+++ Task inputs +++
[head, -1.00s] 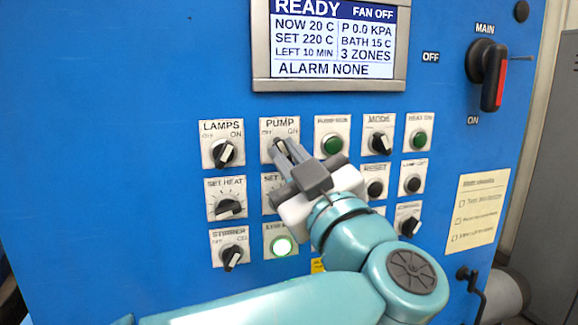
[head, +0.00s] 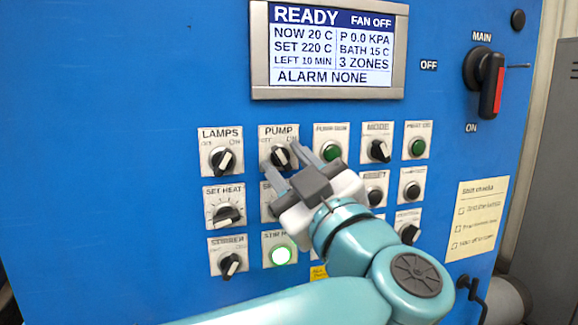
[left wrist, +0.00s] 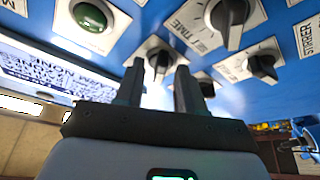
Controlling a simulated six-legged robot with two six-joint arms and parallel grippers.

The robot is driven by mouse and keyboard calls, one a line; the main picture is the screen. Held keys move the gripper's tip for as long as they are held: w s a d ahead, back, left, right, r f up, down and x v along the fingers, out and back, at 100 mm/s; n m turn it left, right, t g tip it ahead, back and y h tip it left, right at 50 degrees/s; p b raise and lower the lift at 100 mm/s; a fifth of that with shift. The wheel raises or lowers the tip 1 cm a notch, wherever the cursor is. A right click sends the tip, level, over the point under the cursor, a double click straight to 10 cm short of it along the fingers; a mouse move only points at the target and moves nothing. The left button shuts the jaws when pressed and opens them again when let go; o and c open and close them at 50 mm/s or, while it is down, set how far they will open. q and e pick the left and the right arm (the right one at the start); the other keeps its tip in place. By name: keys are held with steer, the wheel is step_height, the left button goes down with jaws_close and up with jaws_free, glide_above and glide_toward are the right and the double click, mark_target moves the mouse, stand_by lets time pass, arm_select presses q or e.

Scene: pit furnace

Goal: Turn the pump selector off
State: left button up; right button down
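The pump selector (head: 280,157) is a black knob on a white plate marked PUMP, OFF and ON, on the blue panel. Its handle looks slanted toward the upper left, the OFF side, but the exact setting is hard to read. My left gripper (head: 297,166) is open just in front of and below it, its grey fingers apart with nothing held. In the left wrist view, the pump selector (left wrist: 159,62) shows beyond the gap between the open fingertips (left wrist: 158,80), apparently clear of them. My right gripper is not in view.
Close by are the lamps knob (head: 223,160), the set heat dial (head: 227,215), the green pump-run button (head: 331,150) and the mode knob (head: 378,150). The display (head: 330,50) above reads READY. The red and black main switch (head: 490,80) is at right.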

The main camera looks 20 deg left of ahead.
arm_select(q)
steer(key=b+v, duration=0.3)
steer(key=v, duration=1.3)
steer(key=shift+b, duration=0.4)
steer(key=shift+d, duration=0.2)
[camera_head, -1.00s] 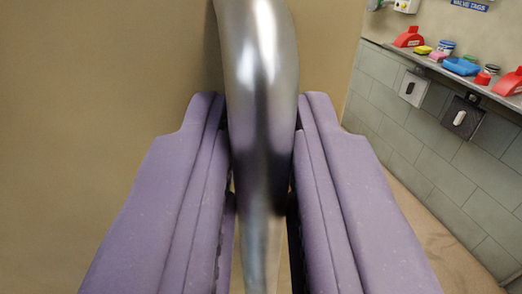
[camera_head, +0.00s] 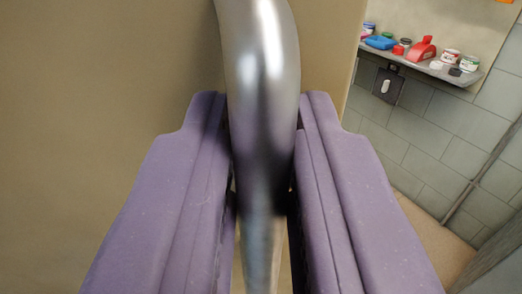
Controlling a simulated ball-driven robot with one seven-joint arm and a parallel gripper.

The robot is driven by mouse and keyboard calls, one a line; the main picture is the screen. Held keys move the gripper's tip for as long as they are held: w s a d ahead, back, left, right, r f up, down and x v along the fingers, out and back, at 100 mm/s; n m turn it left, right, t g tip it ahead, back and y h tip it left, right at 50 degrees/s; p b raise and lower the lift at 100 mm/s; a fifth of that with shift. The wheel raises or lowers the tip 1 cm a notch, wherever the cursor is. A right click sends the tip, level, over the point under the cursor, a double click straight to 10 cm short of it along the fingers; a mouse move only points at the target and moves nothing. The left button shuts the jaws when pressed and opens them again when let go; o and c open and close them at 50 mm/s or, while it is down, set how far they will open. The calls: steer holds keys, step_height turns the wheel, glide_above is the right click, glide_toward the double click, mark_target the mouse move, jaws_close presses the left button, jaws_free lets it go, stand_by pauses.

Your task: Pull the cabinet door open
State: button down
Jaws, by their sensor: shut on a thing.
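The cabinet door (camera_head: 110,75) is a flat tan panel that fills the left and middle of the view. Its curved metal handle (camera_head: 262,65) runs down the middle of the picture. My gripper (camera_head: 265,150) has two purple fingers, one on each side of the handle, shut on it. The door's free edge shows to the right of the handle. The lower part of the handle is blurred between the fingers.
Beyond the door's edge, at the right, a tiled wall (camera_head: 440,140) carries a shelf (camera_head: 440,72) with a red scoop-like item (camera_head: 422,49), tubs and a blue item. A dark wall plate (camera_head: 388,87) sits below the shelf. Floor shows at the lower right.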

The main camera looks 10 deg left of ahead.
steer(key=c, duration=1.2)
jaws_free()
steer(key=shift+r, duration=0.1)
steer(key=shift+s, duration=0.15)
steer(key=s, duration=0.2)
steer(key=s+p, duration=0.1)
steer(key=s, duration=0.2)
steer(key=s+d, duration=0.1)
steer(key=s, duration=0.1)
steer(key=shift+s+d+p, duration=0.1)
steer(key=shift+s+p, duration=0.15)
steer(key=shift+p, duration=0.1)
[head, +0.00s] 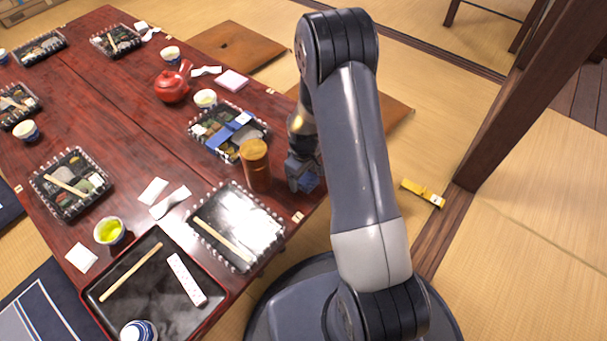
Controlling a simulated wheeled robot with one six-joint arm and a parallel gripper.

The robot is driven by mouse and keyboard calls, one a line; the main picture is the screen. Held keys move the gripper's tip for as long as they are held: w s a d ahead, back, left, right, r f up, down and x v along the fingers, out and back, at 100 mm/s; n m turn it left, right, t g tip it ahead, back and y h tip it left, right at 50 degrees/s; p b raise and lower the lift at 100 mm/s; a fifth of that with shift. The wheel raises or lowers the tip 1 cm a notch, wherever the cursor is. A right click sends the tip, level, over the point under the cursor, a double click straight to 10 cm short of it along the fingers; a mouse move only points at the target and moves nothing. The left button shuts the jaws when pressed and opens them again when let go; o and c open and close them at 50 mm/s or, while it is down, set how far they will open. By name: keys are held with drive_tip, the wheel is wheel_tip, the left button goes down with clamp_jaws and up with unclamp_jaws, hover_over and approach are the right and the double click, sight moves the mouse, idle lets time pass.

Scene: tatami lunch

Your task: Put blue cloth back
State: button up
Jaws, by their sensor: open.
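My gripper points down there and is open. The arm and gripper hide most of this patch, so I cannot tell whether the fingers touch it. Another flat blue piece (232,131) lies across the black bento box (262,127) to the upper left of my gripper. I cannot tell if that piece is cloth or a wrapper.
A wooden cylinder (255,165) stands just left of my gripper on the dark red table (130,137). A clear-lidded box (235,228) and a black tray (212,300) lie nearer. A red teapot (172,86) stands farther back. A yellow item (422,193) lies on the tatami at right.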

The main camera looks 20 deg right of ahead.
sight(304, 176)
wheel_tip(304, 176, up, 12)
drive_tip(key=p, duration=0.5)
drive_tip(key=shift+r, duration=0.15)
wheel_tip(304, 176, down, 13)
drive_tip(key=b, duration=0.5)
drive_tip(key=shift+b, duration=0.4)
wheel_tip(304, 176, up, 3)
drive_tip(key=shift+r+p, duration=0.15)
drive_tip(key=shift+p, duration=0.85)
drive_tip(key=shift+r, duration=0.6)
+++
◆ **Exercise requirements**: Of the lines in the entries above, how many include "parallel"? Only the number should be given.

◆ **Written solution**: 3